• **EXERCISE AIM**
Return, word for word, the lines from the line holding "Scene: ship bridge" through the line holding "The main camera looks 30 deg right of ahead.". Include both end lines and no others.

• **DATASET SECTION**
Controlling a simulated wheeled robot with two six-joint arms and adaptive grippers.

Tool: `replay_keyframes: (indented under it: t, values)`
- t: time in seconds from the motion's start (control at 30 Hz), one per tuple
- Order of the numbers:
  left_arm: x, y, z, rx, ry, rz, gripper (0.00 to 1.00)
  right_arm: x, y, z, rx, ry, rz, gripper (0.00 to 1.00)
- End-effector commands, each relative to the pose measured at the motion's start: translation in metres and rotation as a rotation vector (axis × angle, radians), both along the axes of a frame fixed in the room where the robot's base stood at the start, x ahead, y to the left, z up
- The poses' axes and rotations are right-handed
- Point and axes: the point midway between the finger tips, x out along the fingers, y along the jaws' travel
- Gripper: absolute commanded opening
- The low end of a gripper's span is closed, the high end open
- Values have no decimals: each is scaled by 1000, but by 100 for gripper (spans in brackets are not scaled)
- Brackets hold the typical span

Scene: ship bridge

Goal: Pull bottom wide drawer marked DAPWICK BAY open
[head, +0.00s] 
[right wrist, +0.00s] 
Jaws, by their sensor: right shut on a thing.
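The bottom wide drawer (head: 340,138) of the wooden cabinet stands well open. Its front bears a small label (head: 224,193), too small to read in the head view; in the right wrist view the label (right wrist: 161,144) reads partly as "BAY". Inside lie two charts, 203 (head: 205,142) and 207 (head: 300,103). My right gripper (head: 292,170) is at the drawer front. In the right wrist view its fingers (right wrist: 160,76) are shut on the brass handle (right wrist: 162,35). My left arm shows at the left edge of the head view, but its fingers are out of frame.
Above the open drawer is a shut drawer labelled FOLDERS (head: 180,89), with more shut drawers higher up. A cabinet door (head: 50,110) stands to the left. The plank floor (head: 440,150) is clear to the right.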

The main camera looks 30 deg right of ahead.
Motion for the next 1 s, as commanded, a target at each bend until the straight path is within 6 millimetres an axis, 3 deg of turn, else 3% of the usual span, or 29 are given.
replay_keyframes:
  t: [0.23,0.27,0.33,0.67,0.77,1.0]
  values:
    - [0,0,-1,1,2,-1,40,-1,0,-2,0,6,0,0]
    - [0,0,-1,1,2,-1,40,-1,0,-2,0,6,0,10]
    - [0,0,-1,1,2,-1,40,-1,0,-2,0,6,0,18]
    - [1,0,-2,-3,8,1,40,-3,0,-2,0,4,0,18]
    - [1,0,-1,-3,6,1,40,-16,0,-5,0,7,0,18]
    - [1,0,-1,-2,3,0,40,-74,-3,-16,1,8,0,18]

• **TASK OUTPUT**
Scene: ship bridge

Goal: Pull bottom wide drawer marked DAPWICK BAY open
[head, +0.00s] 
[right wrist, +0.00s] 
Jaws, by their sensor: right shut on a thing.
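The bottom wide drawer (head: 340,138) of the wooden cabinet stands well open. Its front bears a small label (head: 224,193), too small to read in the head view; in the right wrist view the label (right wrist: 161,144) reads partly as "BAY". Inside lie two charts, 203 (head: 205,142) and 207 (head: 300,103). My right gripper (head: 292,170) is at the drawer front. In the right wrist view its fingers (right wrist: 160,76) are shut on the brass handle (right wrist: 162,35). My left arm shows at the left edge of the head view, but its fingers are out of frame.
Above the open drawer is a shut drawer labelled FOLDERS (head: 180,89), with more shut drawers higher up. A cabinet door (head: 50,110) stands to the left. The plank floor (head: 440,150) is clear to the right.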

The main camera looks 30 deg right of ahead.

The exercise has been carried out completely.